Michael J. T. Guy (born 1 April 1943[citation needed]) is a British computer scientist and mathematician. He is known for early work on computer systems, such as the Phoenix system at the University of Cambridge,[1] and for contributions to number theory, computer algebra, and the theory of polyhedra in higher dimensions. He worked closely with John Horton Conway, and is the son of Conway's collaborator Richard K. Guy.

Mathematical work

With Conway, Guy found the complete solution to the Soma cube of Piet Hein.[2][3] Also with Conway, an enumeration led to the discovery of the grand antiprism, an unusual uniform polychoron in four dimensions. The two had met at Gonville and Caius College, Cambridge, where Guy was an undergraduate student from 1960, and Conway was a graduate student.

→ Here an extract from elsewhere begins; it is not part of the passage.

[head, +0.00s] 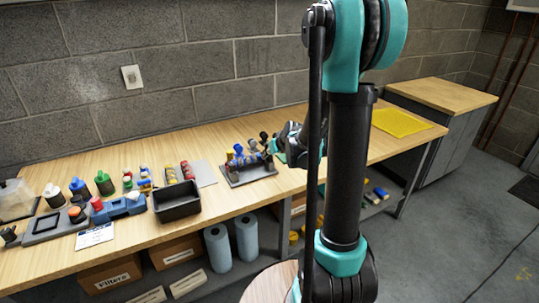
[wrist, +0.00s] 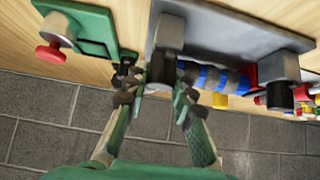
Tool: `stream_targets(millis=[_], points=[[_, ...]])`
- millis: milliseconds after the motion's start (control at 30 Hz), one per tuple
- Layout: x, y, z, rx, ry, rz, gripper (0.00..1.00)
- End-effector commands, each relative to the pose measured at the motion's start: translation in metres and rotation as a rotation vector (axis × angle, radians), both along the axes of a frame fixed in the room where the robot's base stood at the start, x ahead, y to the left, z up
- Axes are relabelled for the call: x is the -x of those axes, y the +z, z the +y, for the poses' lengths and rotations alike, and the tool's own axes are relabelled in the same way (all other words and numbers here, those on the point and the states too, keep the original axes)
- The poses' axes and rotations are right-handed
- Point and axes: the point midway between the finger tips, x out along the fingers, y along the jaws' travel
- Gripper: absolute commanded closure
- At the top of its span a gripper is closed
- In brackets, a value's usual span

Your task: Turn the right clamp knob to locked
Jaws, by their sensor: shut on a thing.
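A grey clamp fixture (head: 262,176) stands on the workbench in the head view, with a blue and metallic piece (head: 243,160) lying across it. The wrist view shows its grey plate (wrist: 225,30), a grey-black clamp post (wrist: 171,32) between my fingers and a second clamp (wrist: 280,68) farther right. My gripper (wrist: 157,90) has its two green, dark-tipped fingers either side of the nearer clamp's dark knob, shut on it. The fingers hide part of the knob, so its turn angle cannot be told. In the head view my gripper (head: 274,148) is at the fixture's right end, partly hidden.
Beside the fixture in the wrist view is a green block with a red knob (wrist: 52,52). In the head view a black bin (head: 177,205) stands to the left and a yellow mat (head: 402,122) lies to the right. The brick wall (head: 150,50) is behind.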

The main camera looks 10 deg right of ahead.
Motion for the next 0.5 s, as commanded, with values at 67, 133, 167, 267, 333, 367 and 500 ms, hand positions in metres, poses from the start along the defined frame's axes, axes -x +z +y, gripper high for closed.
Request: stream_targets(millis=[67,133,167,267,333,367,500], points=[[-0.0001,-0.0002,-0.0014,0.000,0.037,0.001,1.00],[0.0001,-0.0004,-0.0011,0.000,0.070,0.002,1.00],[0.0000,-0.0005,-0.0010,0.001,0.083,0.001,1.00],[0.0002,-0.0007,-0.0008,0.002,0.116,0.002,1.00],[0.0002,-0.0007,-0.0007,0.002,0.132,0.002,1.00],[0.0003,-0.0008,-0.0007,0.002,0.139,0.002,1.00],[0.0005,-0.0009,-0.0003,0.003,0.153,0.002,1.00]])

It was through Michael that Conway met Richard Guy, who would become a co-author of works in combinatorial game theory.[4] Michael Guy with Conway made numerous particular contributions to geometry, number and game theory, often published in problem selections by Richard Guy. Some of these are recreational mathematics, others contributions to discrete mathematics.[5] They also worked on the sporadic groups.[6]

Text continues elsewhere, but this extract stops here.